Plusieurs musées ont donc rejoint l’île de la tentation. Au début du mois, la Fondation Beyeler ouvrait ainsi ses portes numériques. On s’y promène entre Monet et Malevitch, saluant au passage Le Penseur de Rodin tout en profitant des nobles volumes dessinés par Renzo Piano. Une manière de «faire revivre l’idée du musée en tant que lieu potentiel de calme et de réflexion», clament les communicants de la fondation bâloise. Avant elle, de nombreuses institutions ont franchi le gué, dont le Met ou le Getty Museum, qui ont transposé leurs chefs-d’œuvre en tas de pixels à vocation décorative.

 

Sur Animal Crossing, l’artiste américaine Julia Maiuri a même ouvert une galerie d’art, dotée d’une véritable programmation. «Il s’agissait d’abord d’une forme d’échappatoire face à la pandémie, mais c’est rapidement devenu un moyen pour construire une communauté, pour questionner l’état actuel du monde en élargissant la perspective de ce qu’est l’art», explique la curatrice du MoCAK, qui y a organisé 13 expositions monographiques l’an passé. «J’ai choisi les artistes en fonction de mes affinités, mais aussi de la faisabilité de répliquer leurs œuvres à l’intérieur du jeu.»

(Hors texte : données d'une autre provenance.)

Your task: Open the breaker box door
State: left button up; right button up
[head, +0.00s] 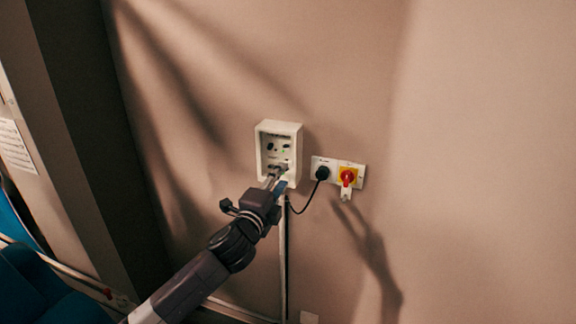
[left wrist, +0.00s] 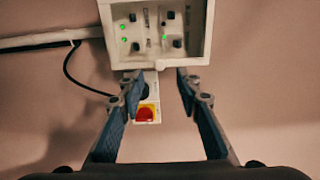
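The breaker box (head: 262,150) is a small white box on the wall, near the middle of the head view. Its recessed front shows several dark switches and green lights. I cannot make out a separate door panel or whether one covers the front. My left gripper (head: 277,174) reaches up from the lower left to the lower part of the box. In the left wrist view the box (left wrist: 156,62) is at the top, and my left gripper's fingers (left wrist: 158,80) are spread apart with nothing between them. I cannot tell whether they touch the box. My right gripper is not in view.
Right of the box, a white socket plate holds a black plug (head: 322,173) with a cable. Beside it is a red switch on yellow (head: 348,177). A pale conduit (head: 283,255) runs down below the box. Blue seating (head: 35,285) stands at lower left. The right wall is bare.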

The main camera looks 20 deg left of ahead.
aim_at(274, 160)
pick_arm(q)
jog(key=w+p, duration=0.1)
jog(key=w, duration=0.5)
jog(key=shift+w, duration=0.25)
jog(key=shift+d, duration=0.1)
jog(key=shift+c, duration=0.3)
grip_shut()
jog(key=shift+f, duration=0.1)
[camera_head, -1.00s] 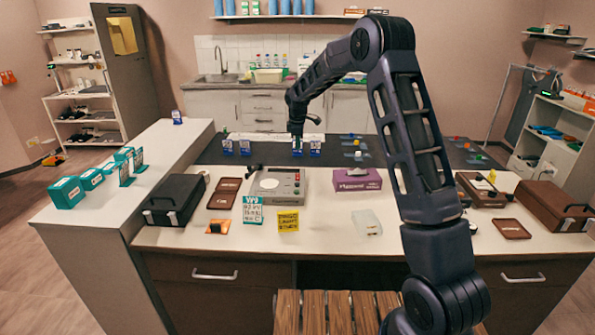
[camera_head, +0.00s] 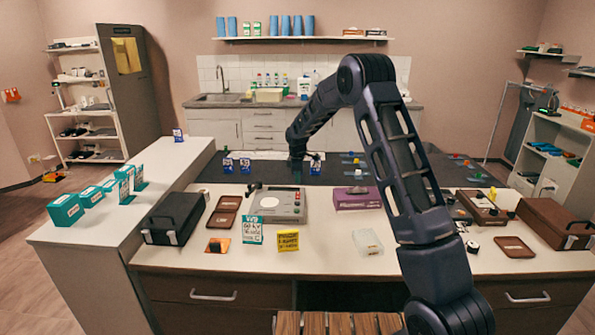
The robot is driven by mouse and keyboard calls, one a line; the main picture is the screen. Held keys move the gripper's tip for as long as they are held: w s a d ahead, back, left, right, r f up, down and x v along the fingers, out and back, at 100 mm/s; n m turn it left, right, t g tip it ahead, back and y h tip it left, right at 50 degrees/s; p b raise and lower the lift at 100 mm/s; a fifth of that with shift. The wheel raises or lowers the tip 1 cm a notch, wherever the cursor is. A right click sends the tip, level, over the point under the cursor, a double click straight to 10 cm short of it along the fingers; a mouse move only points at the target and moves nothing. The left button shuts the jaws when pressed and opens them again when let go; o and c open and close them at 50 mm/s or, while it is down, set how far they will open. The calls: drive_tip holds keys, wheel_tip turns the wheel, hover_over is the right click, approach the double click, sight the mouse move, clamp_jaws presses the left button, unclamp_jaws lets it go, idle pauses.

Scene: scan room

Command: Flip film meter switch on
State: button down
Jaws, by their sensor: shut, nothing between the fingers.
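A grey instrument with a pale round plate on top, which looks like the film meter (camera_head: 277,205), stands on the white counter in the middle. A dark arm-like part rises at its back left. Small reddish marks show on its right side. Which of them is the switch is too small to tell.
A purple box (camera_head: 357,198) stands right of the meter. Blue-and-white cards (camera_head: 228,165) stand behind on the dark surface.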

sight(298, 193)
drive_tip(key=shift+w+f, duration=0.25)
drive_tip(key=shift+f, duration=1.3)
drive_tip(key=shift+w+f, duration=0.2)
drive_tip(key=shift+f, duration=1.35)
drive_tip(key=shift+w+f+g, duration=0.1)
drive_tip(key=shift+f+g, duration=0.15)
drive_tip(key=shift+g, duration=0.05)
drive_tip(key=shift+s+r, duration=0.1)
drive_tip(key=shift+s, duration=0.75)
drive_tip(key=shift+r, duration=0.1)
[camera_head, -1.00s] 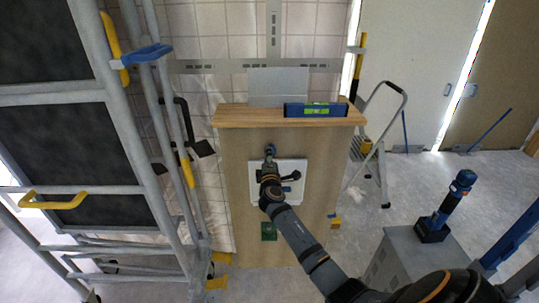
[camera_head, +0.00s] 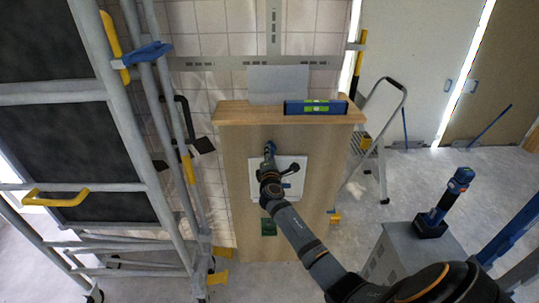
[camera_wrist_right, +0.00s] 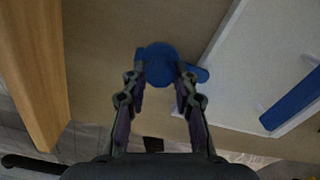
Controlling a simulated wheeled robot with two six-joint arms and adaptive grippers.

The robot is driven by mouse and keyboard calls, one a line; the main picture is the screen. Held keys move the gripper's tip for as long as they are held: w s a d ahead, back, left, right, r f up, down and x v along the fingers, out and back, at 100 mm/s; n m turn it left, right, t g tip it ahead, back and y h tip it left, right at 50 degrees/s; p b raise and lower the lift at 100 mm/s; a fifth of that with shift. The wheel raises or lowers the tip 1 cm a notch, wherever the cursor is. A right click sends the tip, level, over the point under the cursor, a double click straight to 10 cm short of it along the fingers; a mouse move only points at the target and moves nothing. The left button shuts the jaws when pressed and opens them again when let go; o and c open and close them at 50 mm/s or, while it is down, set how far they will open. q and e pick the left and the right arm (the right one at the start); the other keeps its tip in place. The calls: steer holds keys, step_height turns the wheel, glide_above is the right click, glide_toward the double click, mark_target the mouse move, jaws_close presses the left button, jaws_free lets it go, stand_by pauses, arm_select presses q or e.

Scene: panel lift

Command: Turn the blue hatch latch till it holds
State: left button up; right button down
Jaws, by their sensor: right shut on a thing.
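The blue hatch latch (camera_head: 269,148) sits on the wooden front at the upper left edge of the white hatch (camera_head: 292,190). In the right wrist view, the latch (camera_wrist_right: 158,62) shows as a round blue knob with a short arm pointing right, its tip at the edge of the white hatch (camera_wrist_right: 232,92). My right gripper (camera_head: 268,158) reaches the latch from below. In the wrist view, my right fingertips (camera_wrist_right: 160,75) are shut on the knob, one on each side. A blue handle (camera_wrist_right: 292,100) is on the hatch. My left gripper is out of view.
A blue level (camera_head: 315,107) lies on the wooden top (camera_head: 235,113) above the hatch. Scaffolding (camera_head: 125,130) stands close on the left. A stepladder (camera_head: 378,160) and a grey cabinet (camera_head: 400,260) stand on the right.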

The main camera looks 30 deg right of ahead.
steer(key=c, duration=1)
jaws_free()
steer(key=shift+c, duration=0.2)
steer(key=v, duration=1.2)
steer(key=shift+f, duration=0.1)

Quant au Musée d’histoire naturelle d’Angers, il a organisé des visites virtuelles dans le musée présent à l’intérieur du jeu, qui met en vitrine différentes espèces. «J’ai exploité ce lieu pour en faire un support de médiation, en créant des liens avec nos propres collections. Comme on ne peut pas accueillir plus de sept personnes sur une île, j’ai fait des visites guidées en petit groupe, avec Skype en parallèle pour pouvoir répondre aux questions et présenter les espèces mises en évidence dans le jeu», explique Léo Tessier. Le médiateur culturel a organisé ses dernières visites pendant les vacances de Noël. Il n’en refera probablement pas d’autres. «J’ai eu des retours enthousiastes, et l’expérience a prouvé que le jeu vidéo était un support pertinent pour faire de la médiation. Mais la plateforme n’est pas conçue pour cet usage, les contraintes techniques sont nombreuses. Les éditeurs de jeu devraient se rapprocher des institutions culturelles, car il y a un réel potentiel!»